解决模型训练过程中loss出现Nan值的情况

豆豆大王呀

于 2025-02-24 22:57:00 发布

阅读量483

点赞数 11

文章标签：深度学习 python pytorch

本文链接：https://blog.youkuaiyun.com/weixin_43900395/article/details/145840467

版权

网上的方法千篇一律，无非以下几种情况：
1.学习率过大，若是将学习率调至为0还出现Nan的情况则排除。
2.梯度爆炸，使用梯度裁剪（gradient clipping）来限制梯度的大小。
3.权重初始化，梯度裁剪（gradient clipping）来限制梯度的大小。
4.模型不稳定，尝试加入正则化等等。
但是这样定位问题很麻烦，半天找不到问题出在哪，建议直接使用该命令：

# 在训练开始前启用异常检测
torch.autograd.set_detect_anomaly(True)
# 训练过程
for epoch in range(num_epochs):
 #省略

放在训练最开始的部分，例如训练循环的外部即可。
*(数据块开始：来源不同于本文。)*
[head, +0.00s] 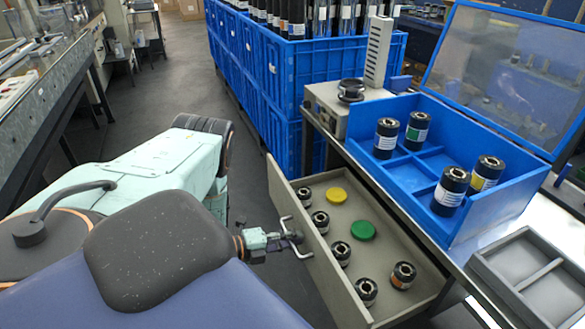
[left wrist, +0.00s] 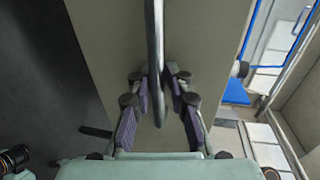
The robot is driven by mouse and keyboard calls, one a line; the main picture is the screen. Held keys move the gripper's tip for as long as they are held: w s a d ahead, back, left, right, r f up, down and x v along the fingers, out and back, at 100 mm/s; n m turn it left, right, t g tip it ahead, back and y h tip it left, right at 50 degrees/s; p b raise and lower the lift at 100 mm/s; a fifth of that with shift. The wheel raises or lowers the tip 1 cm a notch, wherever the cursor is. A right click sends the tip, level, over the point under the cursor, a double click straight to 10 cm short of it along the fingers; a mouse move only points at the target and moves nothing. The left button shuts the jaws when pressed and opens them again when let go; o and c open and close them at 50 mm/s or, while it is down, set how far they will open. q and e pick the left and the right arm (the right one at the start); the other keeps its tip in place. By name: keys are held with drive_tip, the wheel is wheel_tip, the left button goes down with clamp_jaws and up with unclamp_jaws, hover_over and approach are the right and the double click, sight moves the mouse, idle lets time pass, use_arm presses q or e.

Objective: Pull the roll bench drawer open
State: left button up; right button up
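The roll bench drawer (head: 330,290) stands pulled well out from under the bench top, its inside in plain view. It holds a yellow disc (head: 336,195), a green disc (head: 363,230) and several small dark rolls. Its front panel carries a bar handle (head: 288,224). My left gripper (head: 297,240) is at this handle. My right gripper is in neither view.
A blue divided box (head: 395,190) with several black rolls and an open clear lid stands on the bench. A grey tray (head: 545,285) is at the right. Tall blue crates (head: 285,80) stand behind. Dark floor (head: 180,70) is clear left of the crates.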

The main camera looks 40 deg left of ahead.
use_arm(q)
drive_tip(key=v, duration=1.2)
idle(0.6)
autograd 会检测 NaN 和非法梯度，并在反向传播过程中跟踪出错的位置。
比如我的报错如下：

sc/anaconda3/envs/yjhtorch16/lib/python3.8/site-packages/torch/autograd/__init__.py:173: 
UserWarning: Error detected in MulBackward0. 
Traceback of forward call that caused the error:
  File "main_wide.py", line 583, in <module>
    main()
  File "main_wide.py", line 199, in main
    train_loss, train_loss_x, train_loss_u, train_loss_sim = train(labeled_trainloader, unlabeled_trainloader, model, optimizer, ema_optimizer, criterion, criterion_simclr, threshold, epoch, use_cuda)
  File "main_wide.py", line 302, in train
    Ls = criterion_simclr(features_prob)
  File "/home/user-wsc/anaconda3/envs/yjhtorch16/lib/python3.8/site-packages/torch/nn/modules/module.py", line 1130, in _call_impl
    return forward_call(*input, **kwargs)
  File "/home/user-wsc/code/Code_LEAF/losses.py", line 86, in forward
    exp_logits = torch.exp(logits) * logits_mask
 (Triggered internally at  ../torch/csrc/autograd/python_anomaly_mode.cpp:104.)
  Variable._execution_engine.run_backward(  # Calls into the C++ engine to run the backward pass

训练过程中的 MulBackward0 出现了问题，这表明在计算梯度时，出现了数值不稳定，具体是在执行 torch.exp(logits) 时。这种问题通常出现在计算中涉及指数运算（exp）时，如果输入的数值非常大，就可能导致溢出或产生 NaN。
可以定位到Ls = criterion_simclr(features_prob)，即features_prob的值很大，也就是我让模型返回的feature很大，所以我在模型输出之前加入了特征正则化，问题解决。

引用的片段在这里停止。